## Task statement
Separate out the lines that hold "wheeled".

Recorded data
------------------------------------------------
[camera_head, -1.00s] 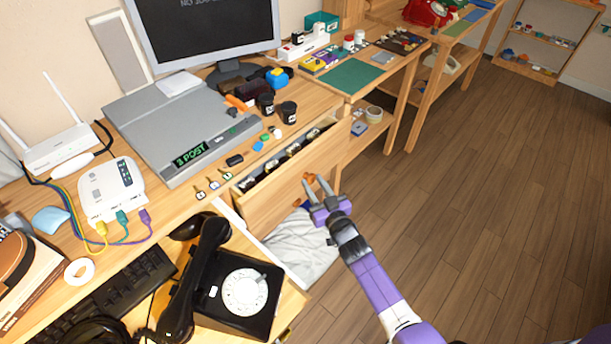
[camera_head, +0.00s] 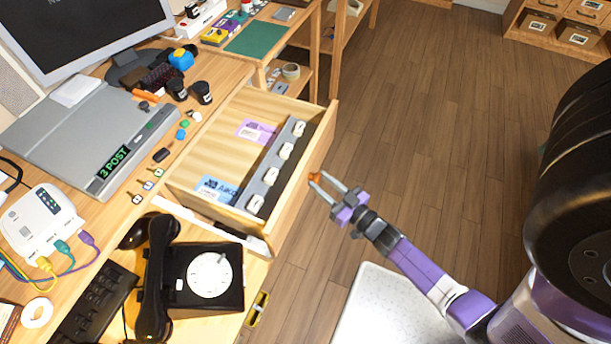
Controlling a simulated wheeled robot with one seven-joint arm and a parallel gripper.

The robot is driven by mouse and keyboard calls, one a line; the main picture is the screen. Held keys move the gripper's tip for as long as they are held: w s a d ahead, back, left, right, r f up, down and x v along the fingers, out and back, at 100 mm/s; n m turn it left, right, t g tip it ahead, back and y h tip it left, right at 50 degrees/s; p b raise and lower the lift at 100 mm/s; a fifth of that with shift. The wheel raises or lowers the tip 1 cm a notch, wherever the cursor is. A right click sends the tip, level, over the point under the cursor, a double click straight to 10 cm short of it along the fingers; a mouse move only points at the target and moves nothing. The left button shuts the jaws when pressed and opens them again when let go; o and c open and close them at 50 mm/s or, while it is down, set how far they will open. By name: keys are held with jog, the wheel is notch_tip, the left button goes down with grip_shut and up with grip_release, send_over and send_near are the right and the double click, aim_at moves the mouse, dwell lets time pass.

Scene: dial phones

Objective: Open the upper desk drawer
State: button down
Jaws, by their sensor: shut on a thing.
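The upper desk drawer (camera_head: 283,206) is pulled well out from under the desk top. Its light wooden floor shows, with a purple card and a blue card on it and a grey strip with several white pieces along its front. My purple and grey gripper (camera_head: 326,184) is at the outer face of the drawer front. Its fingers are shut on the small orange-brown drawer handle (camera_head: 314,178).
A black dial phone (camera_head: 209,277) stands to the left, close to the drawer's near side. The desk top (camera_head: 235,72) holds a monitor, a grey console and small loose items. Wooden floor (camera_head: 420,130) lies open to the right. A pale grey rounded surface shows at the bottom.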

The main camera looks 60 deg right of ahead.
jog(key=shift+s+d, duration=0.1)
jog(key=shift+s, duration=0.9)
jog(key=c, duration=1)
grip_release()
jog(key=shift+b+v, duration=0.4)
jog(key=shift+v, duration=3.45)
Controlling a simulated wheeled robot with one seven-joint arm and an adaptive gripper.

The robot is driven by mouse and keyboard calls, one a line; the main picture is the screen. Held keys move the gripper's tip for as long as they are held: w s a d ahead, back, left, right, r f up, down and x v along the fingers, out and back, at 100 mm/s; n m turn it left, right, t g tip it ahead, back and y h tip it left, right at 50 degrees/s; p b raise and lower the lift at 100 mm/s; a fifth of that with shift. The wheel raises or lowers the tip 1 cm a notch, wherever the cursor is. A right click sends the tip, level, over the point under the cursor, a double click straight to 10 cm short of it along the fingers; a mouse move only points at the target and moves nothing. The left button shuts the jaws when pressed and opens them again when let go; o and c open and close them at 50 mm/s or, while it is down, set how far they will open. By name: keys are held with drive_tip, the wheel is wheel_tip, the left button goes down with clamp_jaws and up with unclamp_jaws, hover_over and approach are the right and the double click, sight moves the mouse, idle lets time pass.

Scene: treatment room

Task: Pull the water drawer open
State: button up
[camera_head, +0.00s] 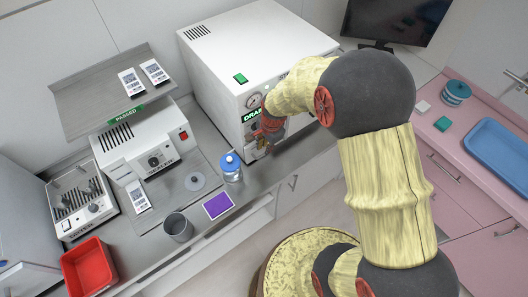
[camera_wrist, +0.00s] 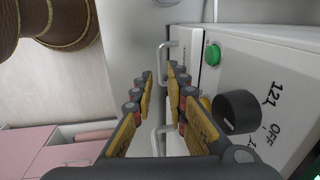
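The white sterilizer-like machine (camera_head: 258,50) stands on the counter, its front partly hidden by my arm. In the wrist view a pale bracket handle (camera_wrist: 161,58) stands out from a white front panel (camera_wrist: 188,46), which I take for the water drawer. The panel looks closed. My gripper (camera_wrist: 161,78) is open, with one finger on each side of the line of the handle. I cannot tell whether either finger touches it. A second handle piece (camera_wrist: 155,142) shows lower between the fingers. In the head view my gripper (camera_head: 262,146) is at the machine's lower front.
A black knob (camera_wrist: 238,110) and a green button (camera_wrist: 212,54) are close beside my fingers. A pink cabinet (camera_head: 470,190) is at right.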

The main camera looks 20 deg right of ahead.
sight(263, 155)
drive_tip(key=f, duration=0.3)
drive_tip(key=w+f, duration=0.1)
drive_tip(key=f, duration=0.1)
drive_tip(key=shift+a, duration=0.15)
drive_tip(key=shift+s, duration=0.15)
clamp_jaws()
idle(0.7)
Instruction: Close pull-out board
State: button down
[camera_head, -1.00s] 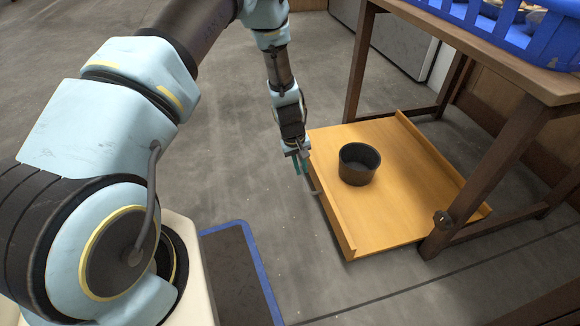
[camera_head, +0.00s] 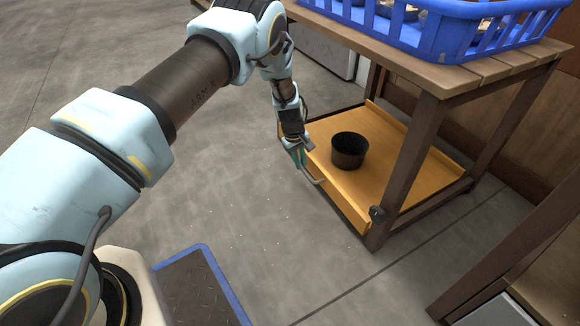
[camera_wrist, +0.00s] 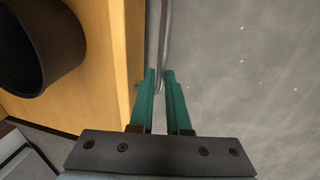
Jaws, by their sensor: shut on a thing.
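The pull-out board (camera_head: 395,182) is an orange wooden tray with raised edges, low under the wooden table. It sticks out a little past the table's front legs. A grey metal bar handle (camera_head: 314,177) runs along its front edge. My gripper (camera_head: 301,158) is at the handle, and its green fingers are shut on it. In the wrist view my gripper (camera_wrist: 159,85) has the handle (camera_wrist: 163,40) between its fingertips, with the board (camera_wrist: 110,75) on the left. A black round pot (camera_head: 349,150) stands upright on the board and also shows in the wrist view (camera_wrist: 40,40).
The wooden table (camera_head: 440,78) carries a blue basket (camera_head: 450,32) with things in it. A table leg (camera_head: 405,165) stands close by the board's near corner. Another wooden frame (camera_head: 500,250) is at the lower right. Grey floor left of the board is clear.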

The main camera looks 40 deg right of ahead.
------------------------------------------------
## Worked solution
Controlling a simulated wheeled robot with one seven-joint arm and a parallel gripper.
Controlling a simulated wheeled robot with one seven-joint arm and an adaptive gripper.

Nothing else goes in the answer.